§ **Collected material**:
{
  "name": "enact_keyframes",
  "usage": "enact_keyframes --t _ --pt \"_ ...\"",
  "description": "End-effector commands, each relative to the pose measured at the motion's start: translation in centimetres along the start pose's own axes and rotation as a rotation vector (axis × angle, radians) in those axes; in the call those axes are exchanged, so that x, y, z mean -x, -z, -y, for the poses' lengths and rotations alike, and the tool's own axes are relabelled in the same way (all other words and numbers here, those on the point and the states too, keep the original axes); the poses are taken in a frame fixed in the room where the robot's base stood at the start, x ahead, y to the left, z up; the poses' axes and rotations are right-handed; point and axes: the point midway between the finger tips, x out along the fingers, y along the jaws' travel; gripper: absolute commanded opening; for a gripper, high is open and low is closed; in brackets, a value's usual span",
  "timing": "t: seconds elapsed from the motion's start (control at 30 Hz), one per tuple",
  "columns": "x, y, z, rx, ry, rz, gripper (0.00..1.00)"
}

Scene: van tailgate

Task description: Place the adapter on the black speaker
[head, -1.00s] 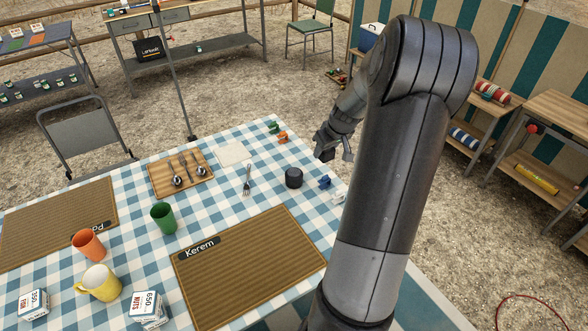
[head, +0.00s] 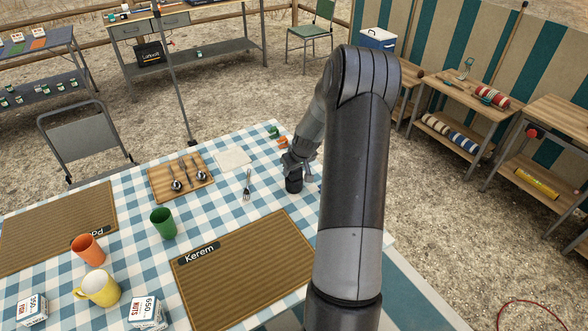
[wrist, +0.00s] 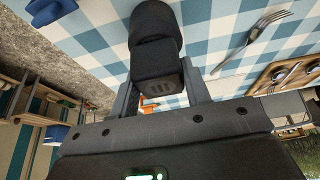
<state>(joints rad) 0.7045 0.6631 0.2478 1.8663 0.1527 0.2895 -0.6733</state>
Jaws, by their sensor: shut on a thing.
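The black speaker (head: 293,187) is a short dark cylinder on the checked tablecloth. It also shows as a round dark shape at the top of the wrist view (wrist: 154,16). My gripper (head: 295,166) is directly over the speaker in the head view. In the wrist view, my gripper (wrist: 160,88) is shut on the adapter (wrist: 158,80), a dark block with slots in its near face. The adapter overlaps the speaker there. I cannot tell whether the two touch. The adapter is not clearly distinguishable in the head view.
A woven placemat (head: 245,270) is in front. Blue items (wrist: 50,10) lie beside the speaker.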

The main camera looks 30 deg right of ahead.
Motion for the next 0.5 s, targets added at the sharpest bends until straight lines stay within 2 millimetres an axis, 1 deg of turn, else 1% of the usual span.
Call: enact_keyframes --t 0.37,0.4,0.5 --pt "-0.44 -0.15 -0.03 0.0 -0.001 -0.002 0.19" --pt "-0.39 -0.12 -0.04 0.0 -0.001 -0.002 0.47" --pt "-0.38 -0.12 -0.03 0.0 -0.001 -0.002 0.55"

§ **Short exercise**:
Print the whole listing above once more, word for word, without its pictures.

§ **Reply to the exercise**:
{
  "name": "enact_keyframes",
  "usage": "enact_keyframes --t _ --pt \"_ ...\"",
  "description": "End-effector commands, each relative to the pose measured at the motion's start: translation in centimetres along the start pose's own axes and rotation as a rotation vector (axis × angle, radians) in those axes; in the call those axes are exchanged, so that x, y, z mean -x, -z, -y, for the poses' lengths and rotations alike, and the tool's own axes are relabelled in the same way (all other words and numbers here, those on the point and the states too, keep the original axes); the poses are taken in a frame fixed in the room where the robot's base stood at the start, x ahead, y to the left, z up; the poses' axes and rotations are right-handed; point and axes: the point midway between the finger tips, x out along the fingers, y along the jaws' travel; gripper: absolute commanded opening; for a gripper, high is open and low is closed; in brackets, a value's usual span",
  "timing": "t: seconds elapsed from the motion's start (control at 30 Hz), one per tuple",
  "columns": "x, y, z, rx, ry, rz, gripper (0.00..1.00)"
}

Scene: van tailgate

Task description: Place the adapter on the black speaker
[head, -1.00s] 
[head, +0.00s] 
[wrist, +0.00s] 
<state>(joints rad) 0.7045 0.6631 0.2478 1.8663 0.1527 0.2895 -0.6733</state>
Jaws, by their sensor: shut on a thing.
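The black speaker (head: 293,187) is a short dark cylinder on the checked tablecloth. It also shows as a round dark shape at the top of the wrist view (wrist: 154,16). My gripper (head: 295,166) is directly over the speaker in the head view. In the wrist view, my gripper (wrist: 160,88) is shut on the adapter (wrist: 158,80), a dark block with slots in its near face. The adapter overlaps the speaker there. I cannot tell whether the two touch. The adapter is not clearly distinguishable in the head view.
A woven placemat (head: 245,270) is in front. Blue items (wrist: 50,10) lie beside the speaker.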

The main camera looks 30 deg right of ahead.
Motion for the next 0.5 s, targets added at the sharpest bends until straight lines stay within 2 millimetres an axis, 1 deg of turn, else 1% of the usual span.
Call: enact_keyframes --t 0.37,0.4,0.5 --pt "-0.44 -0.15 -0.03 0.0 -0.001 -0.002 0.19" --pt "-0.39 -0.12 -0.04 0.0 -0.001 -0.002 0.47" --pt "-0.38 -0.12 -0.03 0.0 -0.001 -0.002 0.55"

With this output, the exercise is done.